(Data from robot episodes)
########################################

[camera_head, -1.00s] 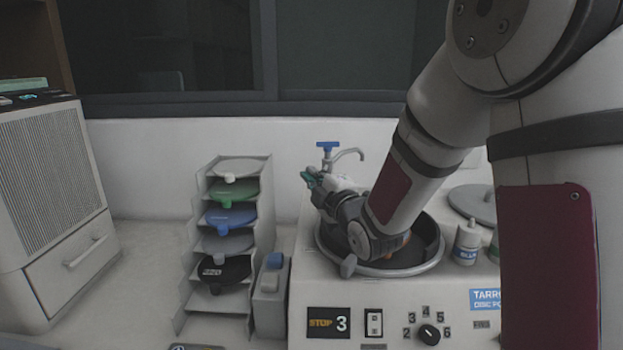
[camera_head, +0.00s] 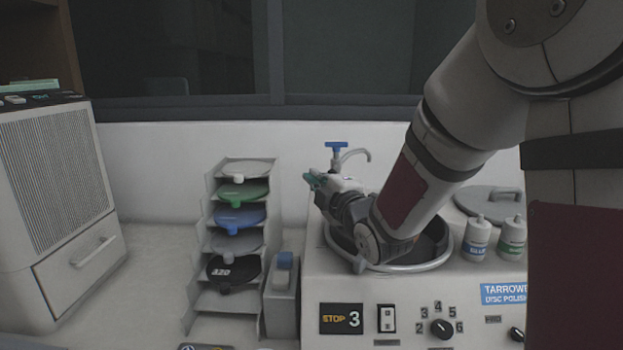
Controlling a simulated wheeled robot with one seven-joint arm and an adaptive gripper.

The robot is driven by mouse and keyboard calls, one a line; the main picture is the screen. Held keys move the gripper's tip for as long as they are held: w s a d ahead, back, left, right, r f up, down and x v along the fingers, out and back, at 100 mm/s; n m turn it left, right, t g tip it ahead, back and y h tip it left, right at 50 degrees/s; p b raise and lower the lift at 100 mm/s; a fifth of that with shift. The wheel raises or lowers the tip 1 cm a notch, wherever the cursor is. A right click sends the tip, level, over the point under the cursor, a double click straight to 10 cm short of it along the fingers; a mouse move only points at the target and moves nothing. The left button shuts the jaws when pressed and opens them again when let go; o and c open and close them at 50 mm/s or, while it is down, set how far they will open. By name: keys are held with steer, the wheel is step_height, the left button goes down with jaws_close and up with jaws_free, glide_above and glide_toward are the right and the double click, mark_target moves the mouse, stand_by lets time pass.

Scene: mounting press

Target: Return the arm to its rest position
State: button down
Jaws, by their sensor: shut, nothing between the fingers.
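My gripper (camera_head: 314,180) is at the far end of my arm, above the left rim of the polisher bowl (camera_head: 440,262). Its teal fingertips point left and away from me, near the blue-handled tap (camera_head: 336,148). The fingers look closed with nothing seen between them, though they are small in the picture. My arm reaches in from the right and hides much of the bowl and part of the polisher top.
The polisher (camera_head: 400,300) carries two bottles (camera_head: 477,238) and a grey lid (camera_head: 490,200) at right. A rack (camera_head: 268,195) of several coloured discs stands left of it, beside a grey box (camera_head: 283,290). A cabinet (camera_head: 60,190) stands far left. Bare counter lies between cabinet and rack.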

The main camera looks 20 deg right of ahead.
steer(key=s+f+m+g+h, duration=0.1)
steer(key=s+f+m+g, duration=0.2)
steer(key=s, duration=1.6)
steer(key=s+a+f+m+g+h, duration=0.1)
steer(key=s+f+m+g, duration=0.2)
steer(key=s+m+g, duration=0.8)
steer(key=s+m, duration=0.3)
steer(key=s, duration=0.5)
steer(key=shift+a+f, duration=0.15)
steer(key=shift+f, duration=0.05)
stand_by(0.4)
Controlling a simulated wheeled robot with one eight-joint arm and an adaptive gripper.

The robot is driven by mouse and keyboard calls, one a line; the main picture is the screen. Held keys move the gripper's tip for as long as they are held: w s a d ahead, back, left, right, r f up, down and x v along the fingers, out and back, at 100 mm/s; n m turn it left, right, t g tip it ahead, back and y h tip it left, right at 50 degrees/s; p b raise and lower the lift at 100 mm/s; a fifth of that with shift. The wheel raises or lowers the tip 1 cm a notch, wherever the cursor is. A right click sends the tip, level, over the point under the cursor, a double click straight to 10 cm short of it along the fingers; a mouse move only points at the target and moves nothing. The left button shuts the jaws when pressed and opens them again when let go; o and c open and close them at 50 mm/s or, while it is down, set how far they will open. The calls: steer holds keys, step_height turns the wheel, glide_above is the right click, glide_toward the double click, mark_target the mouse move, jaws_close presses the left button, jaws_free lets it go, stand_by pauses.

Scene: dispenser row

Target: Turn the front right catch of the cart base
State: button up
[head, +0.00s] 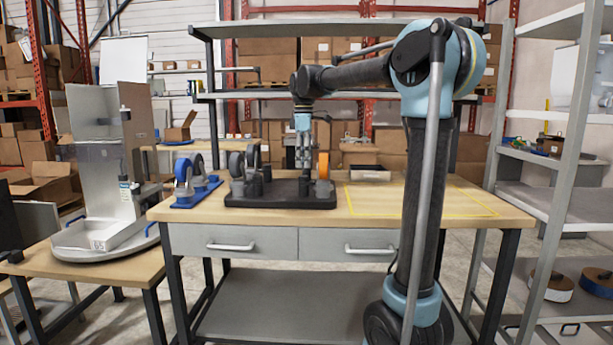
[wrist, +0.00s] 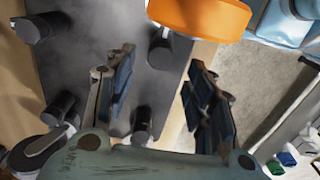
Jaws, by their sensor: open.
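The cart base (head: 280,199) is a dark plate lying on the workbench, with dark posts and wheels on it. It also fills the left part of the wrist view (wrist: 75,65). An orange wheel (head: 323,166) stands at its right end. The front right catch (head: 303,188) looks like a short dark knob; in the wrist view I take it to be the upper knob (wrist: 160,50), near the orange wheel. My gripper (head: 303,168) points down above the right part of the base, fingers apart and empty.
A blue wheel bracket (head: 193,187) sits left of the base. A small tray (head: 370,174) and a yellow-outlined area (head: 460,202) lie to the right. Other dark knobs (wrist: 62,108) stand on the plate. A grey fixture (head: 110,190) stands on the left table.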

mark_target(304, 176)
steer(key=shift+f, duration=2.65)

########################################

#### Goal:
Reproduce verbatim every line starting at the line that holds "State: button up" and ending with the final line of the data; omit the pictures.

#### The reply:
State: button up
[head, +0.00s] 
[wrist, +0.00s] 
Jaws, by their sensor: open.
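The cart base (head: 280,199) is a dark plate lying on the workbench, with dark posts and wheels on it. It also fills the left part of the wrist view (wrist: 75,65). An orange wheel (head: 323,166) stands at its right end. The front right catch (head: 303,188) looks like a short dark knob; in the wrist view I take it to be the upper knob (wrist: 160,50), near the orange wheel. My gripper (head: 303,168) points down above the right part of the base, fingers apart and empty.
A blue wheel bracket (head: 193,187) sits left of the base. A small tray (head: 370,174) and a yellow-outlined area (head: 460,202) lie to the right. Other dark knobs (wrist: 62,108) stand on the plate. A grey fixture (head: 110,190) stands on the left table.

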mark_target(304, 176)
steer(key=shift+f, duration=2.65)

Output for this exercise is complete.